Depuis la Vie publique de M. Émile Fabre, jusqu’aux Favorites de M. Capus, nous avons eu tout un cycle de comédies nous montrant le politicien dans l’exercice de ses fonctions. Une autre catégorie de pièces nous le présente dans son intérieur, dans sa vie de famille, dans son domestique : ce sont, comme on aurait dit vers 1840, « Nos honorables chez eux. » Le modèle du genre a été donné, la saison dernière, par M. Paul Bourget dans son Tribun. Ce beau drame est trop récent, et surtout il était de trop fière allure, pour que le souvenir ne s’en impose pas au spectateur. En écoutant l’Assaut, on est d’autant plus frappé de certaines analogies que les deux pièces ont pour le premier rôle même interprète. C’est M. Guitry qui est dans le Tribun le ministre d’aujourd’hui, et dans l’Assaut le ministre de demain.

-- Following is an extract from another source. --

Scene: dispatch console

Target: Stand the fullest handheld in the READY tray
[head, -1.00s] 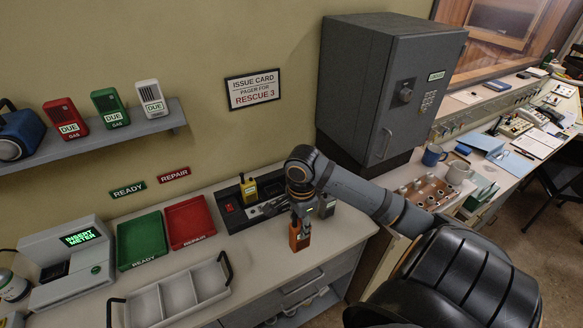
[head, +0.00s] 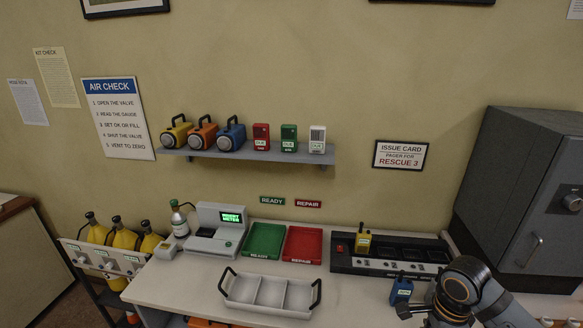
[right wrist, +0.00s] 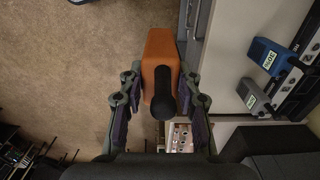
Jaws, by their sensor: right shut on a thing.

Or, il n’y a pas deux façons d’imaginer le passage aux affaires de M. Guitry. Son ministère ne peut être, lui aussi, qu’un grand ministère ; étranger aux compromissions misérables, aux marchandages, et aux luttes mesquines des partis, il réalise la plus chimérique des utopies : l’union de tous les braves gens. C’est le gouvernement fort et pourtant libéral, autoritaire sans être oppressif, qu’au surplus nous connaissons pour l’avoir rencontré dans toutes les déclarations ministérielles. Une politique intègre, énergique et surtout généreuse, est la seule politique qu’on puisse prêter à M. Guitry. C’est aussi bien la politique de Mérital, le protagoniste de l’Assaut. À vrai dire, il n’est pas encore au pouvoir. Il est seulement le chef d’un parti actif et grandissant auquel appartient l’avenir. Ce parti, qu’il a inventé, il le baptise devant nous : ce sera le « parti social. » Ce vieux vocable, qui déjà faisait sourire sous la Monarchie de Juillet, lui plaît parce qu’il vient de Lamartine. La politique telle que la conçoit cet excellent homme, sous la troisième République, confine à la poésie. Je vous dis qu’aux prochaines élections nous voterons tous pour Guitry.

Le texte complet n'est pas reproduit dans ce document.